80s Injection: Old Face Wields Young Bat

Felix Jose, 1989 Fleer

“Felix Jose” has always sounded to me like a fake name, a name I would make up under the pressure of trying to prove to government officials that I was indeed Spanish, and had every right to be searching a filing cabinet in the Dominican Republic Embassy during my underhanded attempt to prove they were the ones who set off the bomb that killed my CIA partner of 20 years.

Also, if this baseball card does not perfectly capture the 80s, then I neither collected nor grew up in those respective mediums.

What more about Felix Jose?
DID YOU KNOW? … One of two hits in brief stint with A’s was run-producing double.

The stats directly above that condescending question reveal as much. Nevertheless, I admit I did NOT know that one of Felix Jose’s two hits while with the A’s was a double. This information will come in handy when the government officials ask me about “my” baseball career while holding “my” baseball card.

The back of this card has no useful info re: Felix Jose.
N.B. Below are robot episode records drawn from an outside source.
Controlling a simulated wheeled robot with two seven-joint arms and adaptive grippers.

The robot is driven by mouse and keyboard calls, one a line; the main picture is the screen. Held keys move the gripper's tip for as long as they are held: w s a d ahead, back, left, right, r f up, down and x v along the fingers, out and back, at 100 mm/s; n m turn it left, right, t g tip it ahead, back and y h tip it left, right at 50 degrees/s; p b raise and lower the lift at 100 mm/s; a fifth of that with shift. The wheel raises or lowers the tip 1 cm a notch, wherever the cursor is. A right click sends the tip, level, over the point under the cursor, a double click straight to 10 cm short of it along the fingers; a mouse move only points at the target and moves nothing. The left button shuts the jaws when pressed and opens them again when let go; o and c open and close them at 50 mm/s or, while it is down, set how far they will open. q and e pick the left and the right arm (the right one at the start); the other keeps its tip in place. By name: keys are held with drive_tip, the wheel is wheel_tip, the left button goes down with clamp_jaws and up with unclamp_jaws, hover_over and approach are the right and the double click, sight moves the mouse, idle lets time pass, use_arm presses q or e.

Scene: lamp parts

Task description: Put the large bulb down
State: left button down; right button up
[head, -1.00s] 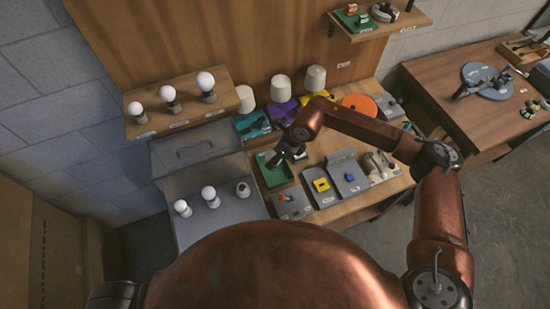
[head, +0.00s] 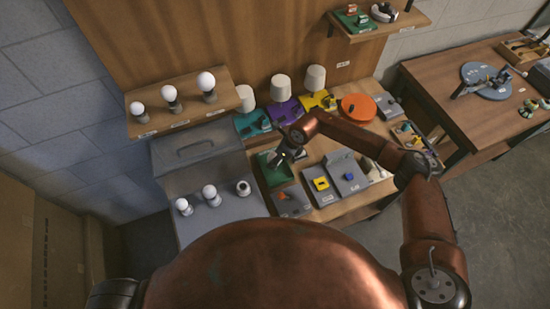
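My right gripper (head: 277,162) is small and dark over the green tray (head: 270,178). Its fingers point down and left, and I cannot tell whether they are open or shut. No bulb shows clearly in it. On the grey bench in front stand two white bulbs in holders, the left bulb (head: 182,204) and the middle bulb (head: 209,191). The third holder (head: 243,188) beside them shows no round white bulb. Three more bulbs stand on the wooden shelf: left (head: 137,108), middle (head: 169,93) and right (head: 206,81). My left gripper is out of view.
White lampshades (head: 281,88) stand behind teal, purple and yellow mats. An orange disc (head: 359,107) lies to their right. Grey trays (head: 348,174) with small coloured parts lie right of the green tray. A grey lidded box (head: 196,147) stands left. A second table (head: 470,125) is at the right.

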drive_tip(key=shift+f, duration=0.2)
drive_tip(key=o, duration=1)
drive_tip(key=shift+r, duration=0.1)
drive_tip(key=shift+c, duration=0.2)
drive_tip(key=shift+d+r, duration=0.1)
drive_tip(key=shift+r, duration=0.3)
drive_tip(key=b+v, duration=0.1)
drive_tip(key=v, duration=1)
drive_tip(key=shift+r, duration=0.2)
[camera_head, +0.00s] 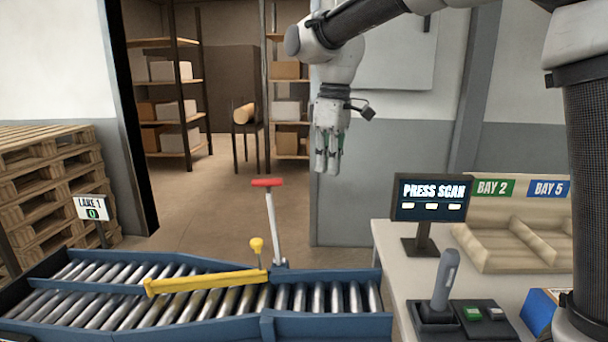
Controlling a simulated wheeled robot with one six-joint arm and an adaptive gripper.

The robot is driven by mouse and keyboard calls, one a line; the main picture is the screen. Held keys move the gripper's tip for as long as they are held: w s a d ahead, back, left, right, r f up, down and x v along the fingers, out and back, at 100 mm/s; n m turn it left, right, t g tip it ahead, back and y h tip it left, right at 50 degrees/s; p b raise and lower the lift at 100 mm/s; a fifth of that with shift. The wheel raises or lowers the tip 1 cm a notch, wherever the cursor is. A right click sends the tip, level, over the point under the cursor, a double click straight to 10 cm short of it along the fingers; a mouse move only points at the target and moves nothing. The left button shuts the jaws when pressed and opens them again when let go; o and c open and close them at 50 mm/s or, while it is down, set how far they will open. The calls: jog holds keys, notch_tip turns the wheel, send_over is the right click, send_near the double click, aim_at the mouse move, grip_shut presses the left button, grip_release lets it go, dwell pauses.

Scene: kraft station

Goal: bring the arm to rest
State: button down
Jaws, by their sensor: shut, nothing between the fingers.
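My gripper (328,166) hangs from my arm in the upper middle of the head view, fingers pointing down. It is shut and empty. It is in the air, above and behind the right part of the roller conveyor in the picture, touching nothing that I can see. My arm reaches in from the upper right, bent at the elbow, with the wrist in front of the grey wall.
The roller conveyor (268,325) has a yellow bar (205,282) across it and a red-handled lever (271,215). Pallets (45,180) stand left.

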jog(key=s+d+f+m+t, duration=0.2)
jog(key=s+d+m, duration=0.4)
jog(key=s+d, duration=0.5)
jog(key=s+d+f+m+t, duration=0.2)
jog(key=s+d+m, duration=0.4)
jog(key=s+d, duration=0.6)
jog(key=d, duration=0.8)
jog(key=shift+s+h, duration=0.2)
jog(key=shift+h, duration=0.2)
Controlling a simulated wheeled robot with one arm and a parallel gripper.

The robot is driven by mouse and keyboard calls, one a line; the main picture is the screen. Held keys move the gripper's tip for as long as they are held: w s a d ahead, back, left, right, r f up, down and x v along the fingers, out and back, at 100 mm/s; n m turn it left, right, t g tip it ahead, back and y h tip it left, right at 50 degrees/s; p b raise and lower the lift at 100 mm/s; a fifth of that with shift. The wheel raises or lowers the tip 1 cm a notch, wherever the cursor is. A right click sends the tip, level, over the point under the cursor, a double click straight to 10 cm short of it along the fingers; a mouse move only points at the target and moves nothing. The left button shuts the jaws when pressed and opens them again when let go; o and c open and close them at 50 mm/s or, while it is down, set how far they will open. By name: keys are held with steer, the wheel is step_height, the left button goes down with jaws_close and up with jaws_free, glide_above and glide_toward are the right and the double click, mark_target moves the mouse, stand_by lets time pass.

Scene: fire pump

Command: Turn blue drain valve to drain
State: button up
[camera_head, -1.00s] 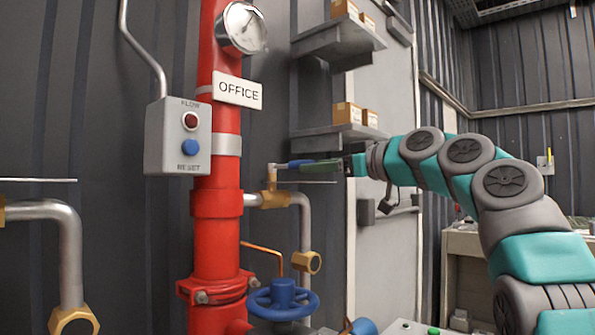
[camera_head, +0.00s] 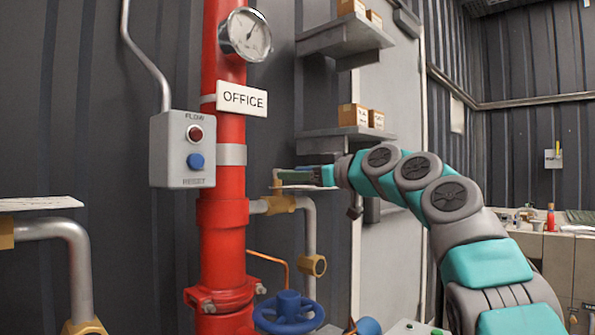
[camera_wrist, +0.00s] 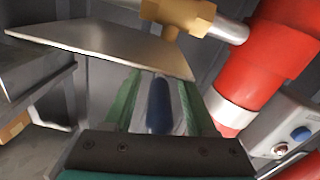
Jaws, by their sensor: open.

Thankfully, we have the Internet.

So back in 2009, ESPN did a feature on Jose titled, “Nothing but a number.” Subtitle: “Felix Jose is 44 years old, but his bat would beg to differ.” There is also a picture of Jose with the caption, “Felix Jose’s face may show his age. His bat doesn’t.” Through this information I can infer that it is typical of major leaguers to use bats that reflect their age. As a modern example, Eric Hosmer uses a young, strong bat with manicured pubic hair that used to listen to Spotify until something better came along that no other bats even know about yet. Paul Konerko, on the other hand, uses an old, warped bat with ear hair that has to leave after the seventh inning to get a colonoscopy.

"We played together on the same team in the Dominican Republic," Jose said of (Julio) Franco. "He told me the day that he stopped working would be the day he retired.

What does that mean? This is presented as some type of sage Julio Franco-based wisdom, but it is literally the definition of retirement. Julio always told me, the day I retire will be the day I file retirement paperwork for retirement, because I’ll be retiring.

Anyway, when I first started reading about this buff baseball player who is 44-years old and still playing baseball well, I had my doubts. But now that I’ve reached the 16th paragraph of this article, I have let my guard down and no longer suspect anything is amiss.

The legitimacy of Jose's ability did come into question when he tested positive for steroids in the Mexican League in 2007 and was suspended for 50 games.

Oh, I see. No biggie. This does little to invalidate the entire purpose of this article being written. Besides, I’m sure Felix Jose has a good reason.

Jose claims the failed test was due to an injection he received in Korea for his ailing Achilles and says he provided the Mexican League papers regarding his previous prescriptions.

“Oh, that failed test? Pfft. That was a just an (unspecified) injection I received in (foreign country). The Mexican League has the papers. Everything’s on the up-and-up.” – Felix Jose

Besides the fact that he appears as though he took steroids prior to posing for this very card, and his membership on the late 80s Oakland Steroids, and also that he tested positive for steroids, I am certain there’s been a mistake. Regardless, let us not hold that against him. May we all be 44-years old and OBPing .431 for the Schaumberg Flyers one day! Proverbially, of course, although that is specifically what I’d like to be doing at 44.